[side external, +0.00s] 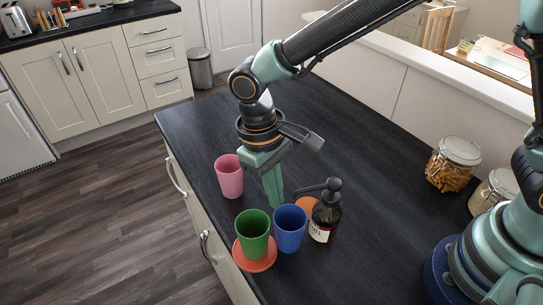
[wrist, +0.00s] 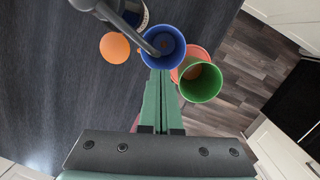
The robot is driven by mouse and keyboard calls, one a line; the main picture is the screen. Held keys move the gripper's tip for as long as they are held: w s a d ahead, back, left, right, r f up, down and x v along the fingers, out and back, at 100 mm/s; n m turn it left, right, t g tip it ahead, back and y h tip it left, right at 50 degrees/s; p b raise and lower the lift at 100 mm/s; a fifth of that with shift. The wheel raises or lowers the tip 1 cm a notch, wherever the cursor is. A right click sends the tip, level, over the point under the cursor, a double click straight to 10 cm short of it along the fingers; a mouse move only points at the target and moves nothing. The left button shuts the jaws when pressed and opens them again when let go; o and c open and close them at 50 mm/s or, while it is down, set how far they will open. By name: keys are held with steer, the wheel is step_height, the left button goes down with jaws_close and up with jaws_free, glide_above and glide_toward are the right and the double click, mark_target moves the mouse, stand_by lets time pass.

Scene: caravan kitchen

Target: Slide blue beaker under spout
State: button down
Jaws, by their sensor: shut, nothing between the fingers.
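The blue beaker (side external: 290,230) stands upright on the dark worktop between the green beaker and the pump bottle (side external: 325,216). The bottle's dark spout (side external: 309,188) points left. In the wrist view the spout (wrist: 134,31) overlaps the left part of the open mouth of the blue beaker (wrist: 168,42). My gripper (side external: 275,200) is shut and empty, pointing down on the far side of the blue beaker. In the wrist view its fingertips (wrist: 159,76) end at the blue beaker's near side; whether they touch is unclear.
A pink beaker (side external: 229,178) stands near the left edge. An orange disc (side external: 306,205) lies by the bottle. Glass jars (side external: 453,165) stand at right.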

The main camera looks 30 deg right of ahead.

======

The data above needs to be retyped exactly, with the images left out.

[side external, +0.00s] 
[wrist, +0.00s] 
The robot is driven by mouse and keyboard calls, one a line; the main picture is the screen. Held keys move the gripper's tip for as long as they are held: w s a d ahead, back, left, right, r f up, down and x v along the fingers, out and back, at 100 mm/s; n m turn it left, right, t g tip it ahead, back and y h tip it left, right at 50 degrees/s; p b raise and lower the lift at 100 mm/s; a fifth of that with shift. The wheel raises or lowers the tip 1 cm a notch, wherever the cursor is. A right click sends the tip, level, over the point under the cursor, a double click straight to 10 cm short of it along the fingers; a mouse move only points at the target and moves nothing. The left button shuts the jaws when pressed and opens them again when let go; o and c open and close them at 50 mm/s or, while it is down, set how far they will open. By name: keys are held with steer, the wheel is step_height, the left button goes down with jaws_close and up with jaws_free, glide_above and glide_toward are the right and the double click, mark_target moves the mouse, stand_by lets time pass.

Scene: caravan kitchen

Target: Slide blue beaker under spout
State: button down
Jaws, by their sensor: shut, nothing between the fingers.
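The blue beaker (side external: 290,230) stands upright on the dark worktop between the green beaker and the pump bottle (side external: 325,216). The bottle's dark spout (side external: 309,188) points left. In the wrist view the spout (wrist: 134,31) overlaps the left part of the open mouth of the blue beaker (wrist: 168,42). My gripper (side external: 275,200) is shut and empty, pointing down on the far side of the blue beaker. In the wrist view its fingertips (wrist: 159,76) end at the blue beaker's near side; whether they touch is unclear.
A pink beaker (side external: 229,178) stands near the left edge. An orange disc (side external: 306,205) lies by the bottle. Glass jars (side external: 453,165) stand at right.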

The main camera looks 30 deg right of ahead.

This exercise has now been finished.